Majority support for container return scheme
Seven out of 10 Kiwis back container refund scheme to boost recycling.
If you’re of a certain age, you’ll remember when empty fizz bottles could be returned to the corner dairy to get a few cents refund. Those days may be coming back as part of efforts to boost recycling of the estimated two billion drink containers we go through each year.
A government-funded project to investigate setting up a container return scheme kicked off last year. Like days of old, you’d pay a bit extra when you made your purchase but get money back when you returned the empty container.
The majority of Kiwis back the idea. Our latest survey found 70 percent were in favour. Sixteen percent may come on board but had yet to make up their minds. Just 15 percent were outright opposed.
Results are in line with findings from our previous research, which showed the majority of Kiwis rate recycling as very important (81 percent). Most would use a container return scheme if it was introduced (72 percent).

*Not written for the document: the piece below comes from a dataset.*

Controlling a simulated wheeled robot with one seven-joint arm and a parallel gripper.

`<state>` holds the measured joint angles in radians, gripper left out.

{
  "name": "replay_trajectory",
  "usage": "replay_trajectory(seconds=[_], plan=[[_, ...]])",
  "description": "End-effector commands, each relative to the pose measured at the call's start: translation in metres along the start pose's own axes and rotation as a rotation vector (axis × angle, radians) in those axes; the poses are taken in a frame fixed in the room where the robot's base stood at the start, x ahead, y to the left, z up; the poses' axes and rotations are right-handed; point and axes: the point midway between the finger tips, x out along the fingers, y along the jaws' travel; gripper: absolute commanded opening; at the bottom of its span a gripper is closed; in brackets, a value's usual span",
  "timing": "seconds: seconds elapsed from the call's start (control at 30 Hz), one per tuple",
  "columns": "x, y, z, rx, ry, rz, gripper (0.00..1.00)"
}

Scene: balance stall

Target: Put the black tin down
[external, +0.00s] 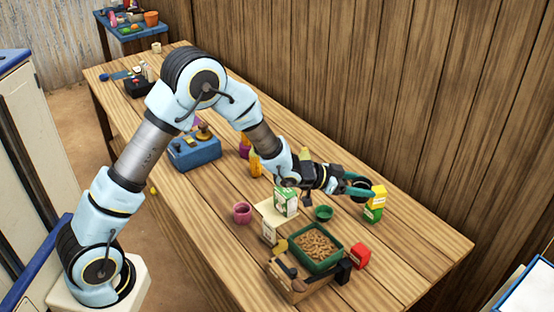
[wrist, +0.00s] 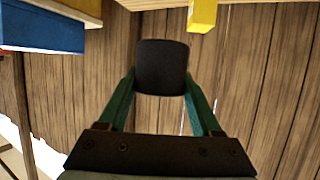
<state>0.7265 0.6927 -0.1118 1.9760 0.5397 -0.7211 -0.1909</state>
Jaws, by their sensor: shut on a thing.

The likelihood of using a scheme was highest among consumers earning $25,000 to $50,000 a year: 81 percent said they were very likely to return containers to get a refund on the empty.
Results also suggest the refund amount wouldn’t need to be all that high to encourage people to return containers.
More than half (58 percent) thought up to 20¢ per bottle would be enough. A further 13 percent said they’d return containers for recycling, regardless of whether a refund was provided.
The majority said they preferred to get their refund in cash (40 percent) or by direct payment to their bank account (21 percent), rather than in the form of a voucher.
Making it work
For eight out of 10, convenient drop-off points were the most important factor to a take-back scheme’s success.
Sixty-seven percent said it also needed to be easy to understand which containers were covered, with most wanting the scheme to include all drink containers – glass, metal and plastic.
Supermarkets were picked by 70 percent as the most convenient place to return containers. Collection depots, such as existing recycling centres, were also favoured by 63 percent.
There was less support for other retail outlets, such as bottle stores, to be used as refund points: only 40 percent favoured these locations.
What’s happening now?
A report on the options for a container return scheme is expected to be completed in November.
To ensure consumer views are represented, we’ve been part of the working group that’s canvassed the options. If a scheme is signed off – and we think it should be – it’s expected to take a couple of years for it to get up and running.